2. Only cover the biggest points on dates.

It’s natural to talk a little bit about whether you just got out of another relationship or whether you’ve been married in the past (and how many times), but don’t feel like you need to keep that conversation going after it crops up.

The first couple of times you go out with a woman you should focus on seeing if you like and enjoy each other and that’s it.

Share the above-mentioned Cliff Notes review of your dating history for when you start thinking about committing to each other in some serious way.

 

“If you set the tone, talking about your

dating past will be a productive experience.”

3. What you’ve learned and what you now seek.

Your past dating life is only important insofar as it made you the man you are today. So instead of fixating on the past and getting lost in either nostalgia or bitterness, move quickly from discussing the details of your dating past into talking about how that past has impacted your growth as a man and as a relationship partner.

Women want to know what your past dating life is like because they are curious about who you are and how you became that man. They don’t really care that much about 30-year-old gossip.

Having this more expansive conversation is also a good way to make sure the two of you are on the same page and understand each other’s current dating expectations.

4. Be brief.

Instead of focusing on the past, you should focus on the here and now. Women are perceptive and they will only continue a conversation about your dating past if you keep rambling about it.

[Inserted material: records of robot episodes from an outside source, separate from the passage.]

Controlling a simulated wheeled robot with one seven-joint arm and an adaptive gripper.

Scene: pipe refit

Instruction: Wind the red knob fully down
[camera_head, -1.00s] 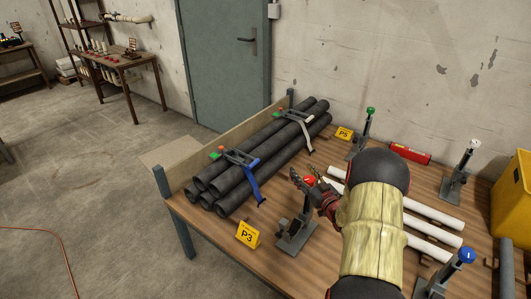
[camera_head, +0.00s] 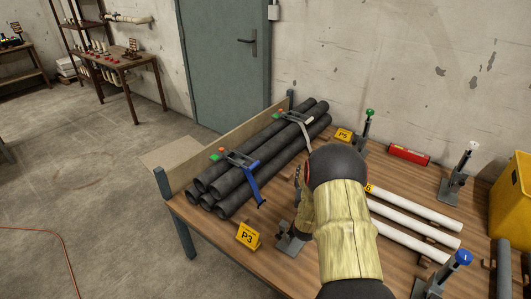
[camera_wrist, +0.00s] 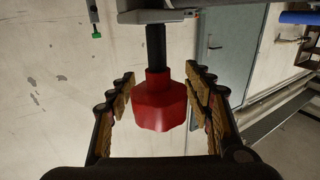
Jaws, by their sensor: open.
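The red knob (camera_wrist: 160,100) hangs in the wrist view on a dark threaded rod (camera_wrist: 156,48) below a grey metal part. My gripper (camera_wrist: 160,88) is open, with its padded fingers on either side of the knob and a visible gap on each side. In the head view my arm hides the knob and most of its stand; only the grey base (camera_head: 290,245) shows beside the yellow P3 sign (camera_head: 248,236). My gripper (camera_head: 299,190) is largely hidden there too.
Strapped black pipes (camera_head: 255,160) lie to the left on the wooden table. White pipes (camera_head: 410,222) lie to the right. Stands with a green knob (camera_head: 370,113), a white knob (camera_head: 474,146) and a blue knob (camera_head: 463,257) stand around. A red cylinder (camera_head: 409,154) lies at the back.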

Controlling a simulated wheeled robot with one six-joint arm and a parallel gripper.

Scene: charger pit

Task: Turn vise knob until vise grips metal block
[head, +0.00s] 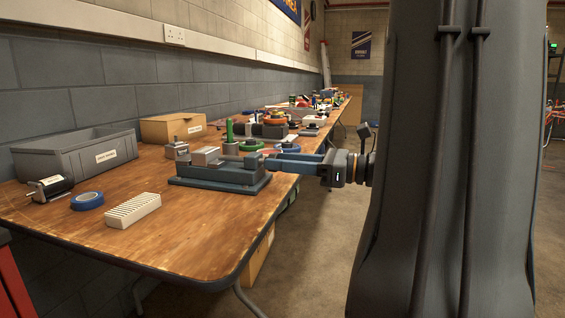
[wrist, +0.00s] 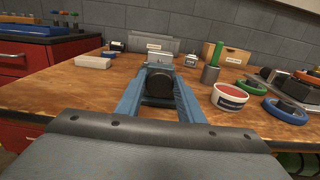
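The grey-blue vise (head: 218,180) sits on the wooden workbench with a light metal block (head: 205,156) at its jaws. Whether the jaws touch the block is too small to tell. My gripper (head: 268,162) reaches in from the right at the vise's near end. In the wrist view, the round black vise knob (wrist: 160,84) lies between the fingertips of my gripper (wrist: 160,78), one blue finger on each side. The knob fills most of the gap, and I cannot tell whether the fingers press on it. In this view the knob and fingers hide most of the vise.
On the workbench (head: 190,235) are a grey bin (head: 75,155), a cardboard box (head: 173,128), blue tape (head: 87,201) and a white ribbed block (head: 133,210). A red-topped tub (wrist: 229,97) and tape rings stand right of the gripper.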

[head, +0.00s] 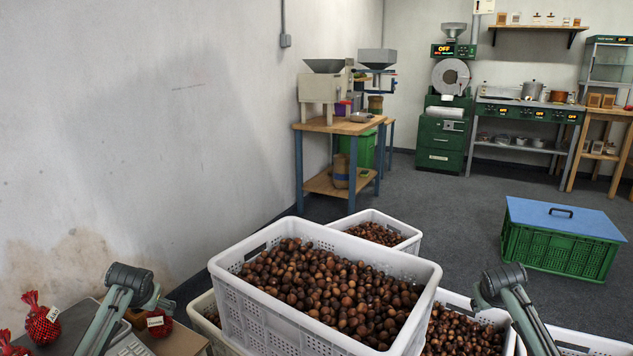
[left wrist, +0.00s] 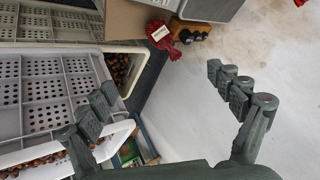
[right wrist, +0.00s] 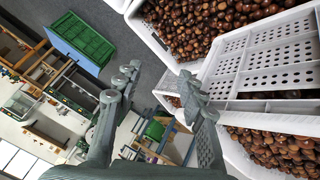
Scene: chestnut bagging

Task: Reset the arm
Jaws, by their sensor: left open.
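My left gripper (left wrist: 165,105) shows in the left wrist view with its fingers spread wide and nothing between them. My right gripper (right wrist: 158,80) shows in the right wrist view with its fingers apart and empty. In the head view, only parts of my arms show at the lower left and lower right; I cannot make out the fingertips there. A white crate (head: 310,335) full of brown chestnuts (head: 330,290) stands between my arms, on top of other crates. Neither gripper touches a chestnut or a crate.
More white crates (head: 413,236) with chestnuts surround the stack. Red net bags (head: 42,326) sit at the lower left, close to my left arm. A green crate with a blue lid (head: 563,222) stands on the floor at right. The dark floor (head: 440,200) beyond the crates is clear.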

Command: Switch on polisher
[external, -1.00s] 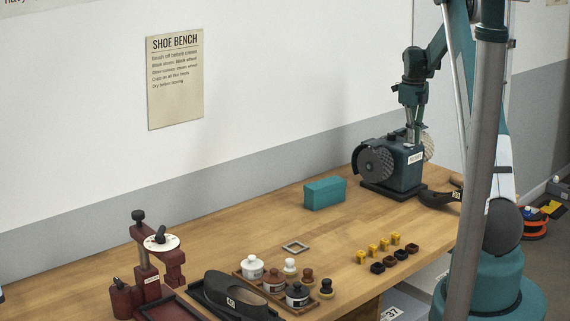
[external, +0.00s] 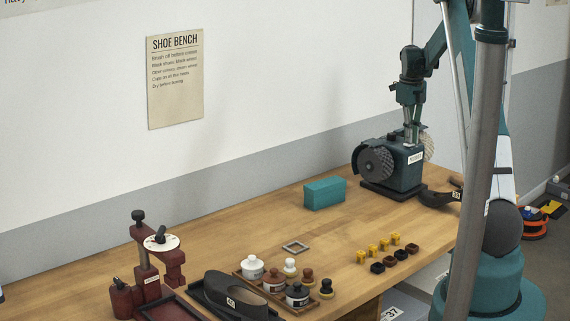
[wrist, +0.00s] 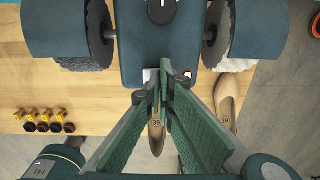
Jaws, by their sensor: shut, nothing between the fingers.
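The polisher (external: 402,168) is a dark teal machine with a wheel on each side, at the far right end of the bench. In the wrist view its body (wrist: 135,50) fills the top, with a round dark dial (wrist: 161,9) at the upper edge and a small white patch near the fingertips. My gripper (external: 411,138) points down over the polisher's top. In the wrist view the gripper (wrist: 164,75) is shut and empty, its tips by the machine's near edge. I cannot tell whether they touch it, and they hide part of that edge.
A teal block (external: 325,193) lies left of the polisher. Yellow and dark small pieces (external: 378,248) sit in front. Tan shoes (wrist: 228,92) lie beside the polisher.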

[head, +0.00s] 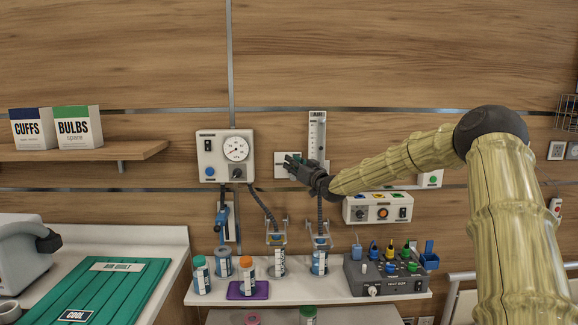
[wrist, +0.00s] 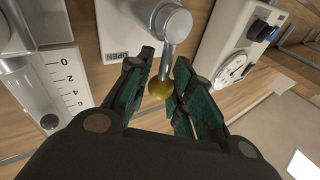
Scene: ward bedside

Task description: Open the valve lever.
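The valve lever (wrist: 168,62) shows in the wrist view as a metal arm hanging from a round metal hub (wrist: 172,22), with a yellow ball (wrist: 160,88) at its end. The hub sits on a white wall plate (wrist: 122,30) with the word OPEN on it. My gripper (wrist: 166,58) has its two green-padded fingers on either side of the lever and ball. It looks open, with a small gap on the left; contact on the right is unclear. In the head view my gripper (head: 295,164) covers most of the plate (head: 283,172), and the lever is hidden.
A gauge box (head: 225,156) is left of the plate and a flowmeter (head: 317,135) just right of it. A switch box (head: 378,208) is lower right. Below, a shelf (head: 330,291) holds several bottles, a purple tray (head: 248,290) and a grey unit (head: 385,276).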

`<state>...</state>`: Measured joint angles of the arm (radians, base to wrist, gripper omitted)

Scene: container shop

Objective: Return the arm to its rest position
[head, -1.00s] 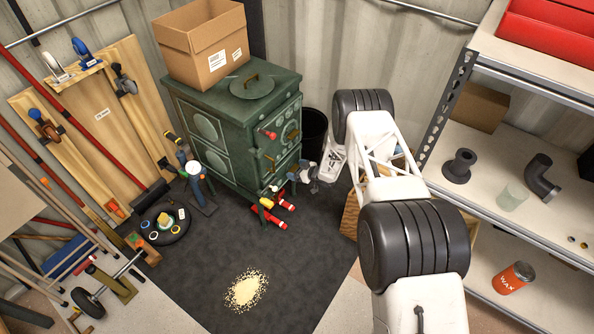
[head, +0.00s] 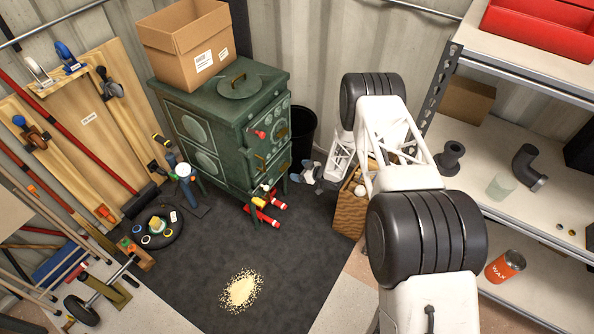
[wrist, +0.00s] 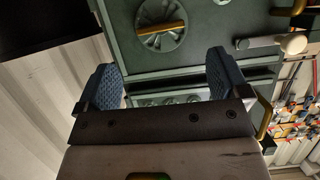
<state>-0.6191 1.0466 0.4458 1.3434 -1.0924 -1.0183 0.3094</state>
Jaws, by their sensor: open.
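My arm reaches out from the lower right in the head view and bends down beside the green stove (head: 228,130). My gripper (head: 312,176) is near the floor, just right of the stove and apart from it in the picture. In the wrist view my gripper (wrist: 163,78) shows two blue textured pads spread wide with nothing between them. Behind the pads is the stove front with a round vent and brass handle (wrist: 161,27).
A cardboard box (head: 187,42) stands on the stove. Metal shelves (head: 460,205) flank my arm. Yellow granules (head: 241,291) lie on the dark mat.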

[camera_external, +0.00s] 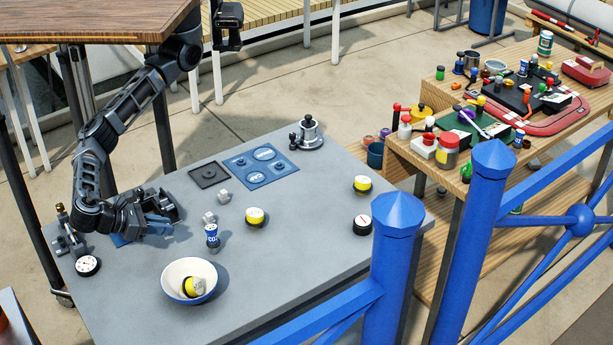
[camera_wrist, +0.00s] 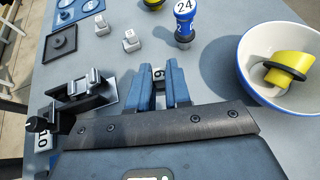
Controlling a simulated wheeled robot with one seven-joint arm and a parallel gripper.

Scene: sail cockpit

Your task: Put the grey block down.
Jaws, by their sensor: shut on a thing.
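My gripper (camera_external: 163,222) is low over the left part of the grey table (camera_external: 320,240). In the wrist view its two blue fingers (camera_wrist: 162,85) are shut on a small grey block (camera_wrist: 158,74) with a dark number on its face. The fingers hide most of the block, and in the external view I cannot make it out. I cannot tell whether the block touches the tabletop. Two similar light grey blocks stand apart on the table: one nearer (camera_wrist: 130,40), one farther (camera_wrist: 100,22). They also show in the external view, right of my gripper (camera_external: 209,217) (camera_external: 224,197).
A blue-and-white numbered piece (camera_external: 212,236) and a white bowl (camera_external: 168,286) holding a yellow-and-black piece stand close on the right. Yellow-topped pieces (camera_external: 255,217), a black square tray (camera_external: 209,174) and a blue panel (camera_external: 240,172) lie farther off. A round dial (camera_external: 87,265) is at the left edge.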

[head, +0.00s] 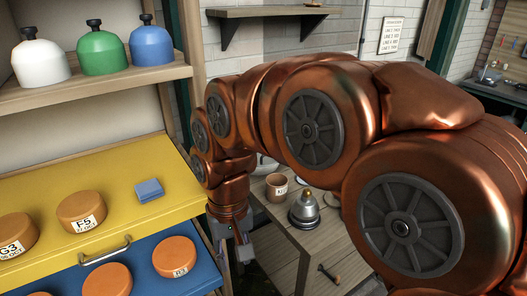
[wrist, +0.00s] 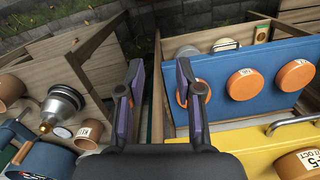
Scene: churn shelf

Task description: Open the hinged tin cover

If you make it very clear what happened in your dating past, how you felt about it and how it changed you, then your woman will likely feel satisfied.

Likewise, keep your questions similarly brief and refrain from asking more follow-up questions than you really care about. Keep the conversation moving so she doesn’t keep talking in circles.

If you set the tone and the pace of the conversation and stick to it, talking about your dating past will be a productive, shared experience instead of a painful chore.